_Instruction_
Skip all pictures, then copy the lines from the start of the data through the line with "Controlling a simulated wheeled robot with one", keeping both ends.

(Robot task records)
---+---

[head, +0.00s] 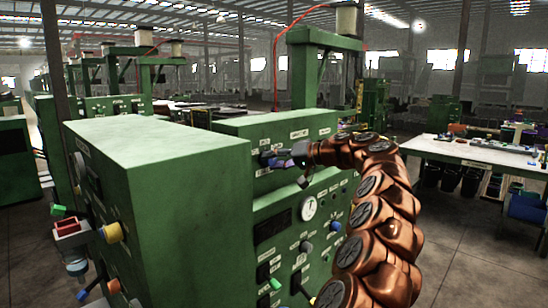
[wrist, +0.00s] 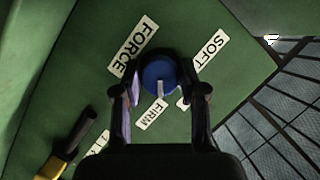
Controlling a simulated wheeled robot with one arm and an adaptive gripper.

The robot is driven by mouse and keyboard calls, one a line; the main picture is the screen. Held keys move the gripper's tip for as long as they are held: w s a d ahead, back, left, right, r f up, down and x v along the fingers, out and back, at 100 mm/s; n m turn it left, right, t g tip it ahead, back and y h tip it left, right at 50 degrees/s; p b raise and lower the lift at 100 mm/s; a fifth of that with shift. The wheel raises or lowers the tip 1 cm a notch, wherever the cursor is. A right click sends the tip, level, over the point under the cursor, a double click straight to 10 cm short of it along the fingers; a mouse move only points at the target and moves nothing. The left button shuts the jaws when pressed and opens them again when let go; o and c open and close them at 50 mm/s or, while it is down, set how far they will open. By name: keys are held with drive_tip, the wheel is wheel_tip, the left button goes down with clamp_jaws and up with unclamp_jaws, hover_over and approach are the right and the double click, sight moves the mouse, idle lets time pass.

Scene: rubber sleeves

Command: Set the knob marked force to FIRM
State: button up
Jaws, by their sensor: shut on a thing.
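The blue force knob (wrist: 157,72) is on the green panel between my gripper's fingers (wrist: 160,80). The FORCE label (wrist: 132,47) is at its upper left and SOFT (wrist: 207,48) at its upper right. The FIRM label (wrist: 147,114) is below it. Another label (wrist: 184,97) is mostly hidden behind the right finger. The knob's white pointer points down in the wrist view, between FIRM and the hidden label, nearer FIRM. My gripper is shut on the knob. In the head view, my gripper (head: 288,160) is at the panel's upper part and largely covers the knob.
A black-and-yellow lever (wrist: 67,148) sticks out at the lower left of the wrist view. In the head view, a gauge (head: 308,208) and several other knobs are below my gripper. A large green cabinet (head: 160,190) stands to the left. A white-topped table (head: 475,152) is at right.

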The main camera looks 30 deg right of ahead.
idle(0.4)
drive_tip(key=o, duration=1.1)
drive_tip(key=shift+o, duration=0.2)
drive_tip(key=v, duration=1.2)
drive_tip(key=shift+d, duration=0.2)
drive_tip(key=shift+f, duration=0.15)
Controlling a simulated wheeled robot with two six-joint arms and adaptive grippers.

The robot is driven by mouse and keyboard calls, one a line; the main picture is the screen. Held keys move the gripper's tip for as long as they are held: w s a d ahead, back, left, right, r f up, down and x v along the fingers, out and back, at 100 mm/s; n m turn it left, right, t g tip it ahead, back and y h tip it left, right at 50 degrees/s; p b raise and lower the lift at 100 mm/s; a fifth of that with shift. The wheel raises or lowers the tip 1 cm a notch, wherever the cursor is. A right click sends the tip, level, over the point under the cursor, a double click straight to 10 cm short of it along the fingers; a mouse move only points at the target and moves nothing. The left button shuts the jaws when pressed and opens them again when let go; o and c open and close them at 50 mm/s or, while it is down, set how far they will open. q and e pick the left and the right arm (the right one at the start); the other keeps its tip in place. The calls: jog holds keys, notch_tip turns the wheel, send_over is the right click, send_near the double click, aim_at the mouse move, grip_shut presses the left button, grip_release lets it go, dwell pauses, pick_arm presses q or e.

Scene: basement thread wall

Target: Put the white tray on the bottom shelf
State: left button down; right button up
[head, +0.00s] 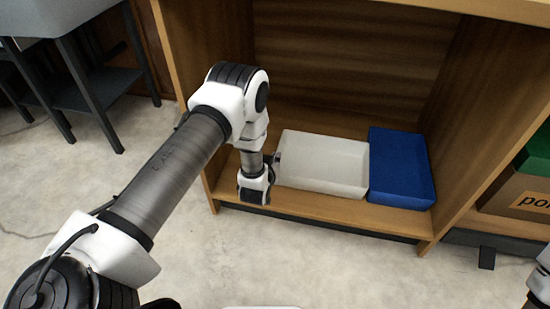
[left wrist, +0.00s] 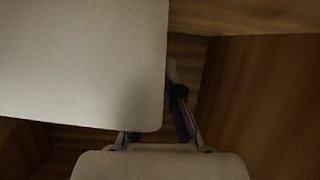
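The white tray (head: 322,163) sits on the bottom shelf (head: 320,207) of the wooden unit, level as far as I can see, directly left of a blue tray. My left gripper (head: 274,165) is at the white tray's left end, mostly hidden behind my wrist. In the left wrist view the pale tray surface (left wrist: 80,60) fills the upper left. My right gripper is out of view.
The blue tray (head: 401,170) stands close against the white tray's right side. The unit's side panels (head: 190,90) bound the shelf. A cardboard box (head: 518,197) is at the far right. A dark-legged table (head: 85,85) stands at the left, with open floor in front.

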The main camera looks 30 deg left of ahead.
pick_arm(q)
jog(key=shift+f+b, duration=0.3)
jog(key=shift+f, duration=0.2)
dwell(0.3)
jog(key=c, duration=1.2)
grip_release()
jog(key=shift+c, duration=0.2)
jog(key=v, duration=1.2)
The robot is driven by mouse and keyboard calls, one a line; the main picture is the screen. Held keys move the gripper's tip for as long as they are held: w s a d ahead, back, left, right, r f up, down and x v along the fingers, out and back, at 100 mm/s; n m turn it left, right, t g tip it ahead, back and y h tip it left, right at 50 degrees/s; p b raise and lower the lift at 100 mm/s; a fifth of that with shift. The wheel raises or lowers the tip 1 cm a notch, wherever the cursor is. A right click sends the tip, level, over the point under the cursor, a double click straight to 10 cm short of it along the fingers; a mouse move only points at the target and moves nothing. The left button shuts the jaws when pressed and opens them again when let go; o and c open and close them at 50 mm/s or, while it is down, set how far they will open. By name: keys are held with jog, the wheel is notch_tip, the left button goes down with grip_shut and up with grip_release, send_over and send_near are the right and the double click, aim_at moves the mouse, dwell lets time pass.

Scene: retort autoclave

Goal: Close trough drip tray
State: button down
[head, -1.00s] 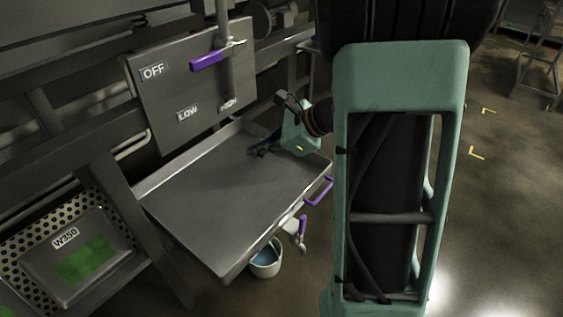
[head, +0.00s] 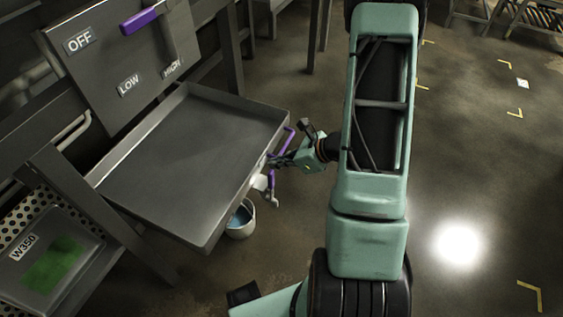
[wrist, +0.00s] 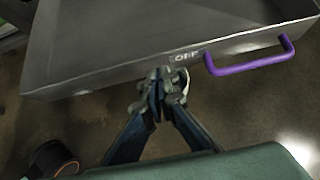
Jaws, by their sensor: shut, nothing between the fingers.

---+---

_Output_
[head, +0.00s] 
[wrist, +0.00s] 
Controlling a simulated wheeled robot with one arm and an adaptive gripper.

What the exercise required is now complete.